Banking
#Bailout: Who profited from bail-out of Europe's banks?

The Bail-Out Business, published by the Transnational Institute (TNI), reveals how rescue packages for EU banks benefitted a small group of audit and financial consultancy firms. The bail-out packages have led to losses of more than €200 billion.
TNI argue that the ‘Big Four’ audit firms (EY, Deloitte, KPMG and PWC) and a small coterie of financial advisory firms, gained the most from the bank rescue packages. TNI say these firms have been rewarded with new business, despite the fact that many gave poor advice and failed to raise the alarm about inconsistent business models and risky practices.
According to Sol Trumbo Vila, co-author and coordinator of this publication, dependency on the private sector left governments and EU institutions unarmed when trouble arrived.
Trumbo says, "Europeans have the right to know that a small group of companies have made millions of euro in different countries advising banks, and that despite providing poor recommendations, they continue to be rewarded with huge contracts advising governments on how to rescue their former clients from bankruptcy. This happens all over the EU, which confirms the systematic nature of this pattern."

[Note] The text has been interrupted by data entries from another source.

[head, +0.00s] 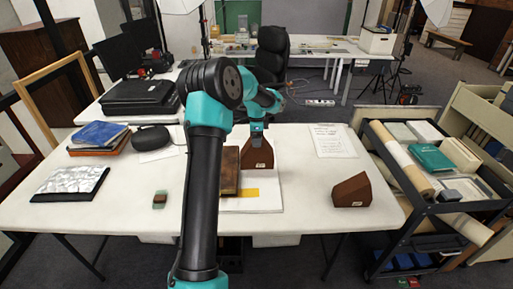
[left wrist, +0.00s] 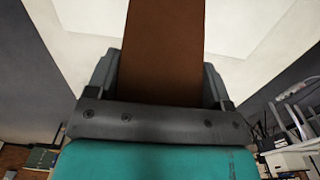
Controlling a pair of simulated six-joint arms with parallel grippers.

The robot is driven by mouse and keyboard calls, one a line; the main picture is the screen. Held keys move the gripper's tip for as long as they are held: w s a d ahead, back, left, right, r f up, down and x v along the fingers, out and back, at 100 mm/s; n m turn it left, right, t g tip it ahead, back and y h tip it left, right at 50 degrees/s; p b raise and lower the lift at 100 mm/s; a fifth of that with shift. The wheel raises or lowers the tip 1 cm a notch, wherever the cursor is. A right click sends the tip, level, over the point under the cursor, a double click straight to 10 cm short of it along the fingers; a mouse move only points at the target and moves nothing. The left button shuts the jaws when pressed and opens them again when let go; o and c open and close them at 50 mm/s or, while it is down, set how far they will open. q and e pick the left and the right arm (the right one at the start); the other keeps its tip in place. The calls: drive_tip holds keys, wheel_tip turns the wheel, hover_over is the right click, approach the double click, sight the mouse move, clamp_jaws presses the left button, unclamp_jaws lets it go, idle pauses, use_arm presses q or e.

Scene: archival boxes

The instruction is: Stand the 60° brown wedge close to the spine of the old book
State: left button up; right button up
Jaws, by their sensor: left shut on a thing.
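A brown wedge (head: 257,154) is held in my left gripper (head: 257,131), whose jaws are shut on its upper part. In the left wrist view the brown wedge (left wrist: 162,50) fills the space between the two fingers. The wedge is just right of the old brown book (head: 229,171), at the back of the white board; I cannot tell whether it touches the board or the book. My arm hides part of the book's left side. A second brown wedge (head: 351,191) lies apart on the right of the table. My right gripper is not in view.
A printed sheet (head: 332,140) lies at the back right. Stacked books (head: 98,135), a dark case (head: 152,139) and a small block (head: 160,199) are on the left. A loaded cart (head: 436,222) stands right.

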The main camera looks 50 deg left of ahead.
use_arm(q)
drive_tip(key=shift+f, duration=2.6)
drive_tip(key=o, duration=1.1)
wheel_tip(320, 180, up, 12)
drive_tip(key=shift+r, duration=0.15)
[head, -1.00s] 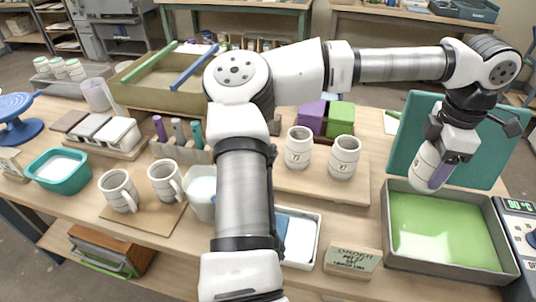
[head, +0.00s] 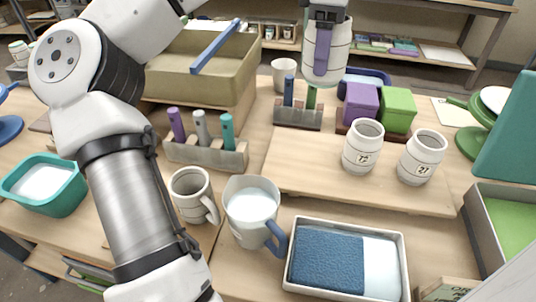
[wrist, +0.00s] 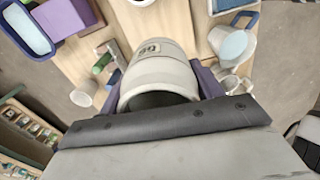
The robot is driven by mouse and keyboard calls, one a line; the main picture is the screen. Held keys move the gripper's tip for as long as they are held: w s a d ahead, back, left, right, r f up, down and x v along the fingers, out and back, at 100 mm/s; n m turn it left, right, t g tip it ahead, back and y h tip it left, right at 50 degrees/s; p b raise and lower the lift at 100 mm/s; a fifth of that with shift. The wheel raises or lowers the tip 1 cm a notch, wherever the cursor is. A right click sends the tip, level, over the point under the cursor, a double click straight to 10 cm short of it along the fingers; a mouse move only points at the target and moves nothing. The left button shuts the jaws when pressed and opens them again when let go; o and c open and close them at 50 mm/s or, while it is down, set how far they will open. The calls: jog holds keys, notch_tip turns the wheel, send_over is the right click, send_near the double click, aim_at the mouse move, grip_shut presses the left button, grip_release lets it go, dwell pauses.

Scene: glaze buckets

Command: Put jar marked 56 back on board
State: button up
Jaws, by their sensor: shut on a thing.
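My gripper (head: 322,62) is shut on a white banded jar (head: 341,38), held in the air over the back of the table. In the wrist view the jar (wrist: 163,72) sits between the purple fingers, its small label upside down and seeming to read 56. The wooden board (head: 300,168) lies lower and nearer the front. A jar marked 72 (head: 362,147) and a jar marked 27 (head: 422,158) stand upright on its right part. The board's left and middle are bare.
Purple (head: 361,103) and green (head: 397,109) blocks stand behind the jars. A holder with upright tools (head: 298,115) and a white cup (head: 284,75) are behind the board. A pitcher (head: 252,208) and a tray with a blue pad (head: 345,262) stand in front.

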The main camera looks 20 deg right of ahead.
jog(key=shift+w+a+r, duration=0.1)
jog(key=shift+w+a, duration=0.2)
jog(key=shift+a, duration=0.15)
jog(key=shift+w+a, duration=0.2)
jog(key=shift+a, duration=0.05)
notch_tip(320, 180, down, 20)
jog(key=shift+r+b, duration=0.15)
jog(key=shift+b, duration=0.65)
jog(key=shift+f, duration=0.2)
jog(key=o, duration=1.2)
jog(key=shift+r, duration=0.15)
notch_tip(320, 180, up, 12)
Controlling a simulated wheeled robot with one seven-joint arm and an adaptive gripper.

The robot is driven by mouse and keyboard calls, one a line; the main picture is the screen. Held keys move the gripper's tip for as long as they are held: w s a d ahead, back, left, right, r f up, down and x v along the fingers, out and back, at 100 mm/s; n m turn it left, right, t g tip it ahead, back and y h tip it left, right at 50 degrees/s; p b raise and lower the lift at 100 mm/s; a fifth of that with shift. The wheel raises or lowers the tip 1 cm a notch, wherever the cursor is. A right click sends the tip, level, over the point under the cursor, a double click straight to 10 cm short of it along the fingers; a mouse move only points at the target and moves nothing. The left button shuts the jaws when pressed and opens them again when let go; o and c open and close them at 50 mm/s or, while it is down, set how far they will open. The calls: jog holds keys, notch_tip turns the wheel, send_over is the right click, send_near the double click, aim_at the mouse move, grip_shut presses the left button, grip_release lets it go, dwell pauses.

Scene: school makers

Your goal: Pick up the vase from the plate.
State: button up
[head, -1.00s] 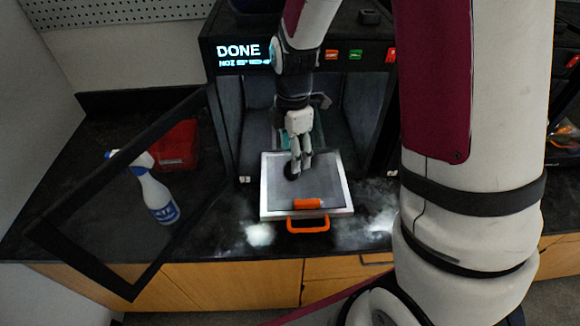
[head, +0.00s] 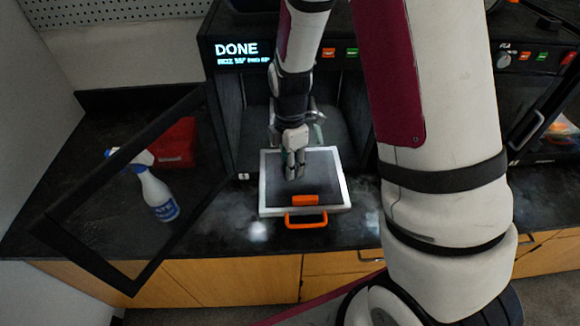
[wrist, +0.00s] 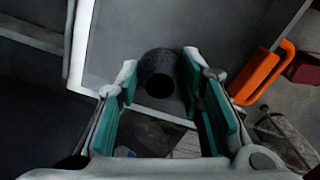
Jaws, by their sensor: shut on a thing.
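The vase (wrist: 160,72) is dark grey and round, with a dark opening facing the wrist camera. In the wrist view it sits between the teal-padded fingertips of my gripper (wrist: 160,80), which is shut on it. The plate (head: 325,178) is a dark square with a pale rim and an orange handle at its front, on the counter before the printer. In the head view my gripper (head: 295,172) points down over the plate's middle and mostly hides the vase. I cannot tell whether the vase still touches the plate.
The open black printer (head: 232,110) stands behind the plate, with its framed door (head: 212,205) swung out to the left. A spray bottle (head: 158,196) and a red bin (head: 176,143) show through the door. A second machine (head: 545,70) stands at right.

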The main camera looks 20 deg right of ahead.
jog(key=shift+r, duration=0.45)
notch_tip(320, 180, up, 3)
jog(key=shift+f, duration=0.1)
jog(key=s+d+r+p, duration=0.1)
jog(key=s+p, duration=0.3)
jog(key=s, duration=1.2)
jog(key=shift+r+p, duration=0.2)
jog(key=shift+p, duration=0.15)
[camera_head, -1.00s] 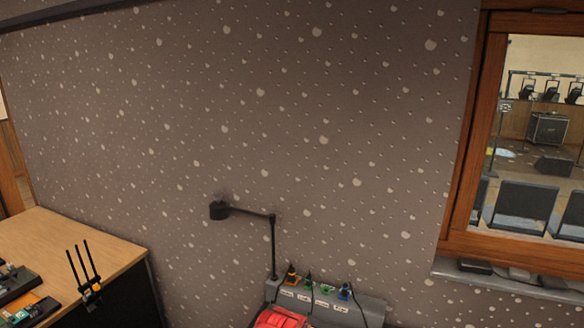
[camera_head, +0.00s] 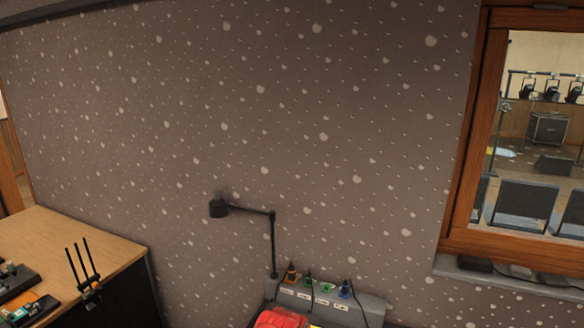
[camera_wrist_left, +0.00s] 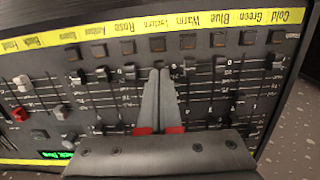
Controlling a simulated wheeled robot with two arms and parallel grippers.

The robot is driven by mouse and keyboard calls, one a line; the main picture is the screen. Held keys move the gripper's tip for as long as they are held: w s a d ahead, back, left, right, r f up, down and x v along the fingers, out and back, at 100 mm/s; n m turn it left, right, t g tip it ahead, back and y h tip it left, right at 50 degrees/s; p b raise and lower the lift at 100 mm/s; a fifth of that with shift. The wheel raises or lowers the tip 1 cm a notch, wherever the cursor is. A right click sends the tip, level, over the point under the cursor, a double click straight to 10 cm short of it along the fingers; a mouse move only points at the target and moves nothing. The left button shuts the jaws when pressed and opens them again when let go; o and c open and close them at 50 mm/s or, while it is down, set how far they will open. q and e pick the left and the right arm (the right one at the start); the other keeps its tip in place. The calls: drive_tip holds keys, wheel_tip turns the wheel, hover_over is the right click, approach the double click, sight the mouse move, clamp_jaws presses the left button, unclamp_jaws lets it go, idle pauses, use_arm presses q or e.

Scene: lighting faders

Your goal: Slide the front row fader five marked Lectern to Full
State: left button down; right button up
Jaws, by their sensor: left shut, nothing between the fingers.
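The fader console (camera_wrist_left: 40,95) fills the left wrist view, with its yellow label strip (camera_wrist_left: 75,36) along the top and the lettering upside down. The Lectern label (camera_wrist_left: 157,24) is near the middle, between Warm and Rose, with a dark square button (camera_wrist_left: 157,44) below it. My left gripper (camera_wrist_left: 160,72) is shut and empty. Its grey fingertips reach to the upper end of the Lectern column, just below that button. They hide most of that fader's slot and knob, so contact cannot be told. Neither gripper can be made out in the head view.
Dark fader knobs stand close on both sides, such as Warm's (camera_wrist_left: 190,63) and Rose's (camera_wrist_left: 130,71). White knobs (camera_wrist_left: 22,82) and a green display (camera_wrist_left: 55,154) are at left. The head view shows a lamp (camera_head: 219,207), a wooden desk (camera_head: 70,232) and a window (camera_head: 470,140).

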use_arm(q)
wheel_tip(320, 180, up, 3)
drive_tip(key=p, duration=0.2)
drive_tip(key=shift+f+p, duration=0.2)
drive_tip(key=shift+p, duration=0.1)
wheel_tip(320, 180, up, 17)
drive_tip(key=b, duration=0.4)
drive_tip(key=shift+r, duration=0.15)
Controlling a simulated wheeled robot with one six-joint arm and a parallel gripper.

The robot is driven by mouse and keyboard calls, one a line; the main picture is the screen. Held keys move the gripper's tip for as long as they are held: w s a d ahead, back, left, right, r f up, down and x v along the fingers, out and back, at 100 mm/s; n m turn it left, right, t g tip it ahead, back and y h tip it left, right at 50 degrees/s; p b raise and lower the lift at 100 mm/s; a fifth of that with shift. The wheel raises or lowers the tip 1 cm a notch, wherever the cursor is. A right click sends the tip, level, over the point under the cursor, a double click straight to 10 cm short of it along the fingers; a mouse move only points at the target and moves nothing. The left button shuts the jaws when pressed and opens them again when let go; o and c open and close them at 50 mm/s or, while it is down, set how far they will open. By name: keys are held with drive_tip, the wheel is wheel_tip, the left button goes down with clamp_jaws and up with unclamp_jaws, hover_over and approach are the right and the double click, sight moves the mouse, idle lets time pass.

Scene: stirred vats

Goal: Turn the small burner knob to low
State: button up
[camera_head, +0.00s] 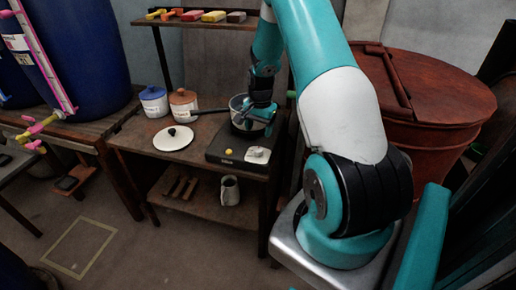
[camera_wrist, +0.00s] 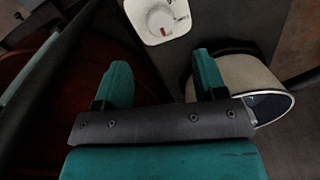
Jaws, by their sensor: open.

Susan George, President of TNI, said: "European citizens have grown accustomed to the idea that public money can be used to rescue financial institutions from bankruptcy. However they know little about the details of how banks are saved and who benefits in the process, this report will help the public to understand who is who, and how the Bail Out Business works".
Despite the fact that new EU legislation includes positive measures to curtail the worst conflicts of interest, the researchers claim that the Big Four still carry too much influence. They suggest that enhanced public banking, who’s first obligation is to the citizen, can be a first step towards the strengthening of public institutions to manage finance and banking affairs and their capacity to respond to any future crisis.